Chip-making sector still welcomes overseas investments

By Gao Yuan (China Daily) Updated: 2016-01-22 10:49

Chip-making sector still welcomes overseas investments

An employee walks in front of the logo of Taiwan Semiconductor Manufacturing Co Ltd at its headquarters in Hsinchu.[Photo/Agencies]

Leading industry experts expect the chip-making industry to continue attracting more overseas investment, including from Taiwan, one of the mainland's biggest technology suppliers.

They said that with a continued lack of necessary techniques in the home market, reliance will continue on imported, high-end semiconductor technologies in 2016, even if gross domestic product growth slows further.

"The weak chip-production power is a bottleneck for the entire information technology industry, which the government sees as a major booster for the economy," said Ye Tianchun, director of the Institute of Microelectronics at the Chinese Academy of Sciences.

"We know, as does the government, that technology imports will help the country erase that bottleneck."

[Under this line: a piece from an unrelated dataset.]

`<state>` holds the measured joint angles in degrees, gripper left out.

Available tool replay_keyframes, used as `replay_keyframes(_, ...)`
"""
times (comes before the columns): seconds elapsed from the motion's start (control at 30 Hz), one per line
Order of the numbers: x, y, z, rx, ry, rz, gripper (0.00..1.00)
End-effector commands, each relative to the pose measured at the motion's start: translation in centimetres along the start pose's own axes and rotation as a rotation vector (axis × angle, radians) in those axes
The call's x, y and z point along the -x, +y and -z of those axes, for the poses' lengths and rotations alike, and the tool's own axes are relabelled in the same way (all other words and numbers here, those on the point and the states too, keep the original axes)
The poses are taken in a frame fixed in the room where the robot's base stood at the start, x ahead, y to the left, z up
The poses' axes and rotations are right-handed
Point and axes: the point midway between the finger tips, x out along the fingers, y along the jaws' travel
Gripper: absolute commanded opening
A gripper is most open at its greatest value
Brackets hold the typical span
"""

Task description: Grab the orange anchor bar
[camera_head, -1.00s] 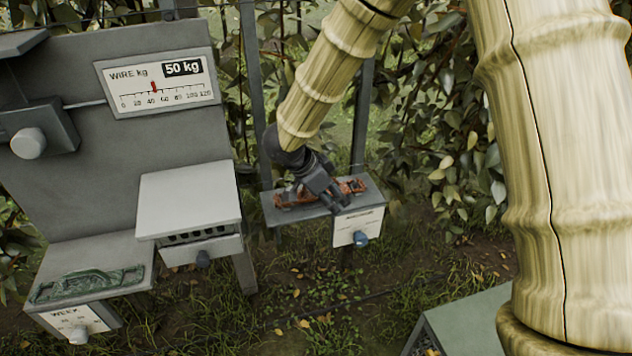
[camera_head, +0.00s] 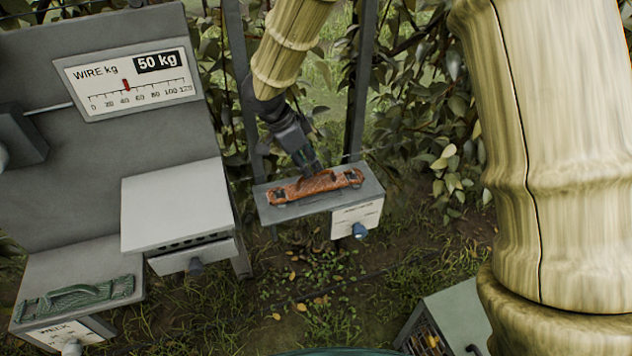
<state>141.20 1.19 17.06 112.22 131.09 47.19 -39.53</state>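The orange anchor bar (camera_head: 318,183) lies on top of a small grey box (camera_head: 265,209) near the middle of the view. It is a long, worn orange piece with a raised middle part and dark fittings near its ends. My gripper (camera_head: 309,168) comes down from the upper left, its dark fingers just behind and above the bar's middle. I cannot tell whether the fingers touch the bar or how far apart they are. The bar seems to rest on the box.
A grey panel with a wire scale reading 50 kg (camera_head: 128,82) stands at left. A pale box (camera_head: 175,205) and a green handled bar (camera_head: 80,295) sit before it. Posts and leaves stand behind; a crate (camera_head: 455,318) is at lower right.

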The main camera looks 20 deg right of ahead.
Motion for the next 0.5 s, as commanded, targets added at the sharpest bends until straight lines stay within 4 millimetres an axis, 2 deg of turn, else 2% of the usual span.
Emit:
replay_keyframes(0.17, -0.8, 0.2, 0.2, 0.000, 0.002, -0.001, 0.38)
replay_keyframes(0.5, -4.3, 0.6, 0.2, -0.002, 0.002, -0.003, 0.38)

One of the companies seen at the center of this call for more technology is Taiwan Semiconductor Manufacturing Co Ltd.

The top global chipset maker is already planning a $3 billion plant in Nanjing, Jiangsu province, which is scheduled to begin mass production of mainstream processing technology in the second half of 2018.

Morris Chang, its chairman, said the move is a direct result of what he calls the "rapid growth of the Chinese semiconductor market", and reiterated its commitment to the mainland will continue.

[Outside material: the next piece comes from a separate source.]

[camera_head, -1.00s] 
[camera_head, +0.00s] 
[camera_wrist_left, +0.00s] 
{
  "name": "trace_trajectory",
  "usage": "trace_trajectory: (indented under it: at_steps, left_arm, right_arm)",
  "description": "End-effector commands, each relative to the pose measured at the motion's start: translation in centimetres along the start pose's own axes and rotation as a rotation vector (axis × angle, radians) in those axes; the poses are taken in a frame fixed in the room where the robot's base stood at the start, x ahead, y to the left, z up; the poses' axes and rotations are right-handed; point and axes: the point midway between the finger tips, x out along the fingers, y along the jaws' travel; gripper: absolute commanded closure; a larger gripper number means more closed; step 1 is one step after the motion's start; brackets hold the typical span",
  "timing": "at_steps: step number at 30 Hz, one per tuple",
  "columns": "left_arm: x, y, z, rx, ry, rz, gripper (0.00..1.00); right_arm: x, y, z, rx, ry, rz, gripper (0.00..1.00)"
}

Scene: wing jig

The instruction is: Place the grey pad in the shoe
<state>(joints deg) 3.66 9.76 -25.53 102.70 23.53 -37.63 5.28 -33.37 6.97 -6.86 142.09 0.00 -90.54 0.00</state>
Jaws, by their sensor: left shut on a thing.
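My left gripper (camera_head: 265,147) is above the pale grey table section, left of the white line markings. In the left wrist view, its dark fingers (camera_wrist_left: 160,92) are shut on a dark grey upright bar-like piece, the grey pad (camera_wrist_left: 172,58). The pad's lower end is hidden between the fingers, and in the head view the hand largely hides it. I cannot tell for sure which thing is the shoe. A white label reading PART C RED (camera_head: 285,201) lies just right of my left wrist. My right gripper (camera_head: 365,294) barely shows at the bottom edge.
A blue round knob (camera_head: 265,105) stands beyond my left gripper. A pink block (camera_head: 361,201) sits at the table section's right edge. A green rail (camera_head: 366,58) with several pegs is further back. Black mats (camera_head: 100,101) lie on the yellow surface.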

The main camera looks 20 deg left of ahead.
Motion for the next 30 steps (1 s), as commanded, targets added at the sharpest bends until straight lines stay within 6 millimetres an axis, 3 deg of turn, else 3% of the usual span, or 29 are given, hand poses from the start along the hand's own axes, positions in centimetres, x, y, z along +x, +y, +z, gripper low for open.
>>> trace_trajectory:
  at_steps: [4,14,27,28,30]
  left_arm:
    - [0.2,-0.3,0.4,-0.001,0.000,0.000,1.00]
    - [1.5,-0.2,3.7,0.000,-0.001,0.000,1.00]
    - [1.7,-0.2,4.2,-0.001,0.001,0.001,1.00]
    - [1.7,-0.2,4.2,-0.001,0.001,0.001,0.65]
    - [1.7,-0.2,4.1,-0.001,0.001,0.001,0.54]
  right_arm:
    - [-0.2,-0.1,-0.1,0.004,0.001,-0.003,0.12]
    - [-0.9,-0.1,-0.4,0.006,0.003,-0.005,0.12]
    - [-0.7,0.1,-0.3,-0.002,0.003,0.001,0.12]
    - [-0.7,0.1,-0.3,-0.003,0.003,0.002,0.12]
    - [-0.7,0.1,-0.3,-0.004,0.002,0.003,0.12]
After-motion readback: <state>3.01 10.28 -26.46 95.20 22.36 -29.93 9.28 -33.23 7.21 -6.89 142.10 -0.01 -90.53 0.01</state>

"We decided to establish a wafer fabrication and design service center to provide closer support to customers, and to further expand our business opportunities."

Semiconductors are key components in making integrated circuits, better known as chipsets.

Some commentators have expressed concern, however, that TSMC's investment plan may be affected by recent political changes in Taiwan.

But Roger Shen, research director at Shanghai-based consultancy firm Gartner Inc, said despite the political uncertainties, huge mainland demand is set to attract more Taiwan-based tech firms.

"The mainland has been trying to lure top-end technologies to beef up its own development and manufacturing capability, and a series of favorable policies tailored for Taiwan companies are already in place," Shen said.

The mainland chipset market is expected to generate around $118 billion in turnover this year, an 8-12 percent increase compared with a year earlier, according to a think tank at the Ministry of Industry and Information Technology, the industry regulator.

Chip-making and other high-tech sectors remain core to the mainland's attempts to lift its slowing economy, underlined again this week by the latest GDP figures which showed growth of 6.9 percent last year, the lowest in more than two decades.

The government is also attempting to increase local production by allowing overseas supply-chain companies with high-end technologies to gain access to the multi-billion-dollar market.

Last week, the United States chipmaker Qualcomm Inc said it was building a joint venture in Southwest China's Guizhou province to produce server chips tailored for mainland customers.

Last year, Samsung Electronics Co Ltd's $7 billion semiconductor packaging and testing production line came on line in Xi'an, Shaanxi province.